Israel, on Monday, lowered its estimates for the growth of the country’s gross domestic product (GDP), taking it down from 1.2 per cent to 0.7 per cent for the second quarter of the year, as a year of expenses from its deadly war on Gaza also continue to pressure the economy and its activity, Anadolu Agency reports.
In a statement, the state statistics bureau said GDP rose by annual 0.7 per cent this April-June, down from an initial 1.2 per cent as reported a month ago.
It added that private sector contracted by 2.7 per cent but was compensated by a sharp rise in government funding which reached 8.2 per cent.
Israel’s jobless rate remained tight at 2.6 per cent in August, the statement also said.
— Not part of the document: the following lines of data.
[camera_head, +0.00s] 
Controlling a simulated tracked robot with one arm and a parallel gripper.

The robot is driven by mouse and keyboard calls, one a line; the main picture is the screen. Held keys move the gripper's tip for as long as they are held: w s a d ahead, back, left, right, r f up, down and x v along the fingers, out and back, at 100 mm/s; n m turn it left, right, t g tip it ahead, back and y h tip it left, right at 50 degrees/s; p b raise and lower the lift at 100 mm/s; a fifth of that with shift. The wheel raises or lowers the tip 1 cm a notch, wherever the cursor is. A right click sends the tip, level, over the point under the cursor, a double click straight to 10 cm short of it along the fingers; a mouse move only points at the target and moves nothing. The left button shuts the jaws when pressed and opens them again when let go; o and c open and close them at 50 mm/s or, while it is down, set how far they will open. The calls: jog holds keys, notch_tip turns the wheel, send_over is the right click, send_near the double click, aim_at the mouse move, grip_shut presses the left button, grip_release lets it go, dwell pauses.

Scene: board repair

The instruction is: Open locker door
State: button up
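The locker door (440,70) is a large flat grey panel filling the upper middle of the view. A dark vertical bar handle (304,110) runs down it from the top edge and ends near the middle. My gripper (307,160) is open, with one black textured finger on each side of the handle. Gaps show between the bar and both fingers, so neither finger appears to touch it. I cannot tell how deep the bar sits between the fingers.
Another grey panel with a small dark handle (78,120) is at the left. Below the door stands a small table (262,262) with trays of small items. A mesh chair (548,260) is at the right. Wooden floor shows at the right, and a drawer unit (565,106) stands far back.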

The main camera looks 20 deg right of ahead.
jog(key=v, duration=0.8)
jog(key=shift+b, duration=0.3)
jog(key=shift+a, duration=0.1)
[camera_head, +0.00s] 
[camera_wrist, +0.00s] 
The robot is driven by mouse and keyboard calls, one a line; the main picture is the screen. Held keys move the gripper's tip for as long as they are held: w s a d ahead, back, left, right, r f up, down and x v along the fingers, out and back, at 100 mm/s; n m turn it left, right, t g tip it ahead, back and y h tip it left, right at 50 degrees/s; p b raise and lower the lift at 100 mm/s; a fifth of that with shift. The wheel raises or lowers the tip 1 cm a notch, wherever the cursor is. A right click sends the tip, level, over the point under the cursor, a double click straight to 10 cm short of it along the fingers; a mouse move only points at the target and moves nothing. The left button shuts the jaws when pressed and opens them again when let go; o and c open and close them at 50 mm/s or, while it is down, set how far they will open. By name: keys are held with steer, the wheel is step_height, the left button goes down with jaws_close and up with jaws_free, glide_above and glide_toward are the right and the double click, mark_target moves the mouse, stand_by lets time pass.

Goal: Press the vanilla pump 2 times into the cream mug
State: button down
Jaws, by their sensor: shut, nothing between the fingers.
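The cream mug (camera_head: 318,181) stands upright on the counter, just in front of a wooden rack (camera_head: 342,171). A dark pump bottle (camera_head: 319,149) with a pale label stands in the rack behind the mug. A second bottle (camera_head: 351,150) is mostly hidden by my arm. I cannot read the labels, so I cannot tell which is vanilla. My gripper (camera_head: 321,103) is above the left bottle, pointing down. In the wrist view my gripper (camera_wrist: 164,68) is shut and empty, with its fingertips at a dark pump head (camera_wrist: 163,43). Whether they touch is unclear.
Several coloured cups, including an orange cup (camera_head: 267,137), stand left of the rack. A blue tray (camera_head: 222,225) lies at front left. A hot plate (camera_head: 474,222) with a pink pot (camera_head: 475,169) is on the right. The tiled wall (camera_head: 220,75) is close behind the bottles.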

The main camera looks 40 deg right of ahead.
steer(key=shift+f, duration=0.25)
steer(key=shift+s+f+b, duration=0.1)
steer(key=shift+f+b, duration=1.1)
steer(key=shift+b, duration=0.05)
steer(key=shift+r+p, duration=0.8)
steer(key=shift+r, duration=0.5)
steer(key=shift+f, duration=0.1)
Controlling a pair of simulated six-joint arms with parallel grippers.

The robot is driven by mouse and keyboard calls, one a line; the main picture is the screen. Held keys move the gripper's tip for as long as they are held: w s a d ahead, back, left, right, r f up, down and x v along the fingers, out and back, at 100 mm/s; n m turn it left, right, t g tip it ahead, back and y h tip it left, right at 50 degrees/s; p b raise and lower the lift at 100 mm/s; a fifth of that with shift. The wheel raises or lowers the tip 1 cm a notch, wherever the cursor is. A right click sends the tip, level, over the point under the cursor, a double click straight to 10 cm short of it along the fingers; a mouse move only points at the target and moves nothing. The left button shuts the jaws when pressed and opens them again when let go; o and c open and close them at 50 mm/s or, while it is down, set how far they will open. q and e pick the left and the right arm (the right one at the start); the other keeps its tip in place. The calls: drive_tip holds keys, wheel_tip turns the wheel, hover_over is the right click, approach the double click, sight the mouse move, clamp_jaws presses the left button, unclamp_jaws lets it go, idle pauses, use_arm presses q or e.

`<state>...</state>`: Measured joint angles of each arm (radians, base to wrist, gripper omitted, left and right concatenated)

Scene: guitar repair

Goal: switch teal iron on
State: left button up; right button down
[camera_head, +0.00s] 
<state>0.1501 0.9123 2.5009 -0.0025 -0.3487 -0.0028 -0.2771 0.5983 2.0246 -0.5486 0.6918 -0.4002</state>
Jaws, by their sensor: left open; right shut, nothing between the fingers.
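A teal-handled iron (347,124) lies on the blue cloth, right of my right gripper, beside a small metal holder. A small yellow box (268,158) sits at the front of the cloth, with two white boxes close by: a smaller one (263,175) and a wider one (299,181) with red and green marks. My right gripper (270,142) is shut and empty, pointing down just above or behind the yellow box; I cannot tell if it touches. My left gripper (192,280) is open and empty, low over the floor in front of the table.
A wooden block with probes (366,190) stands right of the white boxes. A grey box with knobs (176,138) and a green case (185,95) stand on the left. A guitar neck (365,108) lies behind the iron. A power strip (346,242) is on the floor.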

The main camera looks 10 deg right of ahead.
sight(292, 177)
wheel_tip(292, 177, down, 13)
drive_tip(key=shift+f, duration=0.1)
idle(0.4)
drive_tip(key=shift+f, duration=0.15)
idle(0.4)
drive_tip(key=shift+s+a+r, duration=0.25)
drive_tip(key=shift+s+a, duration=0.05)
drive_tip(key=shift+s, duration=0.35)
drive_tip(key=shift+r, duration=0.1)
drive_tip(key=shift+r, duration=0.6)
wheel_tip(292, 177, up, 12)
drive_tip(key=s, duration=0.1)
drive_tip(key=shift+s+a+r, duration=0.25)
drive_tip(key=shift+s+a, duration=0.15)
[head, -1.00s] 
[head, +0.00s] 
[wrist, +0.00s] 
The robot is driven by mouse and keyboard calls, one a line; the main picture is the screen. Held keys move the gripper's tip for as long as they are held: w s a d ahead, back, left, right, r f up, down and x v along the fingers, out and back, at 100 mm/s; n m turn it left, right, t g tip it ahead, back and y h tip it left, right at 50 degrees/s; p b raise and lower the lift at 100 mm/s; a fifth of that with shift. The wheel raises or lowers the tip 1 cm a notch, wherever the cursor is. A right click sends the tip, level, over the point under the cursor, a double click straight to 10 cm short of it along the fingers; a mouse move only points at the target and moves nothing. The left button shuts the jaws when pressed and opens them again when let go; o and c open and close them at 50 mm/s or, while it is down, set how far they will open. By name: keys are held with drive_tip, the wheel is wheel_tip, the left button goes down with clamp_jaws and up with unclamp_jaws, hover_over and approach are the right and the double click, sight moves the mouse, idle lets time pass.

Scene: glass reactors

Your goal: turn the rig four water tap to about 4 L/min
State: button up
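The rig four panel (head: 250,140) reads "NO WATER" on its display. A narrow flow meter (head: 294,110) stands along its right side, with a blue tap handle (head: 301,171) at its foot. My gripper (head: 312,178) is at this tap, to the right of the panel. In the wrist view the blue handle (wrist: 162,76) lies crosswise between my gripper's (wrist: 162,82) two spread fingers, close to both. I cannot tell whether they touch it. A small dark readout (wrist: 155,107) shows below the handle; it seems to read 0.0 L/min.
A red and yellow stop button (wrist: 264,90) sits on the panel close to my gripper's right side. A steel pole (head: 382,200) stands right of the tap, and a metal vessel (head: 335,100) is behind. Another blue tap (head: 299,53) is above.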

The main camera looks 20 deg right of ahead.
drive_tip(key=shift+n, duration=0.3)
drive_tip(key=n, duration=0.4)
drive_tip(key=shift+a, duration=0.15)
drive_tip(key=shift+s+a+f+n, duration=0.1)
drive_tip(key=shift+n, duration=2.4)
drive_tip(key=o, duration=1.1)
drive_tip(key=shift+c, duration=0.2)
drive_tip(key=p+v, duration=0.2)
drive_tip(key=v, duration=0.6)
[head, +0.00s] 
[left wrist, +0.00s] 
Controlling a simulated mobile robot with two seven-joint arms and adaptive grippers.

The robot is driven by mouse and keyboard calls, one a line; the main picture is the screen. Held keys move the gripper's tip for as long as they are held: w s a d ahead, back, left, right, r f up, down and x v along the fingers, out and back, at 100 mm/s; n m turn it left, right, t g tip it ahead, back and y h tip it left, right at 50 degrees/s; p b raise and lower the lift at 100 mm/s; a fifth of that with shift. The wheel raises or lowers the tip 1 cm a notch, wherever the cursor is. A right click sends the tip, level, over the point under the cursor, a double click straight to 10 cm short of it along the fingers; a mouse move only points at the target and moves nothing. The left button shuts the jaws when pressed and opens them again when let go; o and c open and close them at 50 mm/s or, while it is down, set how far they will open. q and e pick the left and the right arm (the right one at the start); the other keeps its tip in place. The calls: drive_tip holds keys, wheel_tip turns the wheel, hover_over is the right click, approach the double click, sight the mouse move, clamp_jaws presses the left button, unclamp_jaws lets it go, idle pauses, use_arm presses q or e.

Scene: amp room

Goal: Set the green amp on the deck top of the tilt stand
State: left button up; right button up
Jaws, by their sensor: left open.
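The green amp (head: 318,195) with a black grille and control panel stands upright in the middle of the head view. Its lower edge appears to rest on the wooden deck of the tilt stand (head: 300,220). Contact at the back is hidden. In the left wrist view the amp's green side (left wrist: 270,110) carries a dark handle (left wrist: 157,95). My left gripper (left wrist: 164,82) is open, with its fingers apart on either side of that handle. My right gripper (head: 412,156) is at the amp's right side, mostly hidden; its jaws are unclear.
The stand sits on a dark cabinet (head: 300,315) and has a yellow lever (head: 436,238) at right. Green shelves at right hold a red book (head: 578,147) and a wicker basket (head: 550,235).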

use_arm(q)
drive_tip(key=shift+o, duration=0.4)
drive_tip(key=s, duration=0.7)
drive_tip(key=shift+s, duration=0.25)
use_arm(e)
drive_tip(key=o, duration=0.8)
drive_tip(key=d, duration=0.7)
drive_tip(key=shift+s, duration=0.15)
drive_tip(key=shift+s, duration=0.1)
It noted that Israel’s goods and services exports (except for diamond exports) fell by an annual 8.4 per cent in the year’s second quarter, while imports (except for diamond and weapons imports) dropped 9.3 per cent.
Israel’s budget deficit continues to feel the impact of the country’s ongoing deadly offensive on the Gaza Strip, with the budget deficit growing gradually this year.
The budget deficit to the country’s GDP ratio was at minus 8.3 per cent in August, increasing from minus 7.6 per cent in June and minus 6.2 per cent in March and minus 4.1 per cent last December.
In August alone, the budget deficit was at 12.1 billion shekels ($3.22 billion).
Israel’s offensive on Gaza, which has continued since an attack by Hamas last October, has resulted in over 41,200 Palestinian deaths, mostly women and children, according to local health authorities.
Nearly a year of the deadly attacks, which government opponents charge are meant to ensure the political survival of Prime Minister, Benjamin Netanyahu, also require huge spending from the Israeli budget and have hit the country’s economy.